Records of robot episodes
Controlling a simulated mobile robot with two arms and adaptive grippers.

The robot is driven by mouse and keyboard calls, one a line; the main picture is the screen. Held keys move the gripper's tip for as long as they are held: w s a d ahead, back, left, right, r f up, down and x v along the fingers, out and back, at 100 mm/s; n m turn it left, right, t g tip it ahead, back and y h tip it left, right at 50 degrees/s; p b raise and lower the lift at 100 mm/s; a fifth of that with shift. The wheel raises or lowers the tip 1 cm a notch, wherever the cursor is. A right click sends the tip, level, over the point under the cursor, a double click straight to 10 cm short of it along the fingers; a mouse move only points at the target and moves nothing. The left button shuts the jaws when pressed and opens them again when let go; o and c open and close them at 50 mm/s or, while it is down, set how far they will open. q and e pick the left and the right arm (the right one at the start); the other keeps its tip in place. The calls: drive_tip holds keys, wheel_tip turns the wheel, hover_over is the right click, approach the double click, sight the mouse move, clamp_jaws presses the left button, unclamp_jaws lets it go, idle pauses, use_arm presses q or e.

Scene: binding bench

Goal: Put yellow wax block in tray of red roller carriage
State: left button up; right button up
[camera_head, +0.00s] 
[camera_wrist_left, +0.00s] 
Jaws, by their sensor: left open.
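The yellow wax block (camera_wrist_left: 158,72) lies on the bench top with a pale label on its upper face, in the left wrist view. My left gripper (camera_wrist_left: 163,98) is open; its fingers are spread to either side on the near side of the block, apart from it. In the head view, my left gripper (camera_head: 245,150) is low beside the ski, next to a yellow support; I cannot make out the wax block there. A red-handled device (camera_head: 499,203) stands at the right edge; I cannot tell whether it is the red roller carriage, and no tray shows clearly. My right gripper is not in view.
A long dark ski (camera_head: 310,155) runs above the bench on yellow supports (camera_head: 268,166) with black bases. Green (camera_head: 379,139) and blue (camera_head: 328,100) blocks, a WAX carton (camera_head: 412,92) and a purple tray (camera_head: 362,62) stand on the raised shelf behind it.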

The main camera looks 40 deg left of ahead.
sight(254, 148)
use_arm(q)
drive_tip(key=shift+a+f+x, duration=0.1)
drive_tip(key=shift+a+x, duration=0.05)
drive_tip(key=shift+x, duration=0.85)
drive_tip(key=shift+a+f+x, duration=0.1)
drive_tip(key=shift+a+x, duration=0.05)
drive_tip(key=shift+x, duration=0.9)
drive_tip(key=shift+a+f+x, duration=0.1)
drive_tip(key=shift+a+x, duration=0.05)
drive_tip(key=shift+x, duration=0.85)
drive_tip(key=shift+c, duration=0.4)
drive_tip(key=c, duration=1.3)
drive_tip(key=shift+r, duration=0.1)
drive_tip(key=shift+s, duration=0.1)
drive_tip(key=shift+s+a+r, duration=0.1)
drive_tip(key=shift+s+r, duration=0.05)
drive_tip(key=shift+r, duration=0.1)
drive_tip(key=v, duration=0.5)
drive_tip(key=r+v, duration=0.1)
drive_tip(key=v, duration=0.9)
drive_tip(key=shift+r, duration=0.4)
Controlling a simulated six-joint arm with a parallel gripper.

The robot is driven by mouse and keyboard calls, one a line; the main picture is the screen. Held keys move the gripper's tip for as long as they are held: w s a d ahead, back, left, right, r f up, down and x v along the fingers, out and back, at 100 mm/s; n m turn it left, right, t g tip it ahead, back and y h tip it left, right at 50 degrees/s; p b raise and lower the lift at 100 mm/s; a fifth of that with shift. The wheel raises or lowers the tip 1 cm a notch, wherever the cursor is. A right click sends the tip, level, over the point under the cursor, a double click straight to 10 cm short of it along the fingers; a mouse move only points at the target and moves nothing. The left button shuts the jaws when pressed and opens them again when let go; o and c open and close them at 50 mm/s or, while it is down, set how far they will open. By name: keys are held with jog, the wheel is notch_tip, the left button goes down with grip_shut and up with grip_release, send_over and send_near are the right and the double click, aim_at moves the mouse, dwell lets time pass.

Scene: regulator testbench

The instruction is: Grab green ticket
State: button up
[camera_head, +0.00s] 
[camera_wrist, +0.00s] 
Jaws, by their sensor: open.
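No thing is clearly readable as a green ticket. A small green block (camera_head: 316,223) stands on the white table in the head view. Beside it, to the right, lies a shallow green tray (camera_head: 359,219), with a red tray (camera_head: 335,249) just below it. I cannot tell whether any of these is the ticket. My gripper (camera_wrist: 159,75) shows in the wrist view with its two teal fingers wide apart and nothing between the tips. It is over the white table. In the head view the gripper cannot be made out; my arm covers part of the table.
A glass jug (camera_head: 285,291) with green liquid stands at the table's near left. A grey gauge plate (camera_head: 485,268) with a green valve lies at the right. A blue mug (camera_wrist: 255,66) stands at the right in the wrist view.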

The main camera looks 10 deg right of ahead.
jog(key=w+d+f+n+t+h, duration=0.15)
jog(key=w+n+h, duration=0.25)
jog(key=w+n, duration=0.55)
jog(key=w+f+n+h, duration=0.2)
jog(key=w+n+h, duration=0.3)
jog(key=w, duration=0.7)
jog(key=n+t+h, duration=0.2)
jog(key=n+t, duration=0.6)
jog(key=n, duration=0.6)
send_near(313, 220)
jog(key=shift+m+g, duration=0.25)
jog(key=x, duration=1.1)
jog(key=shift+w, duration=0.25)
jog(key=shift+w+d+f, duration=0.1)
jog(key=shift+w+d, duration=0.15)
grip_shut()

▶ Exercise requirements
Return only the count of lines in the records that hold the word "Controlling".

▶ Answer to the problem
2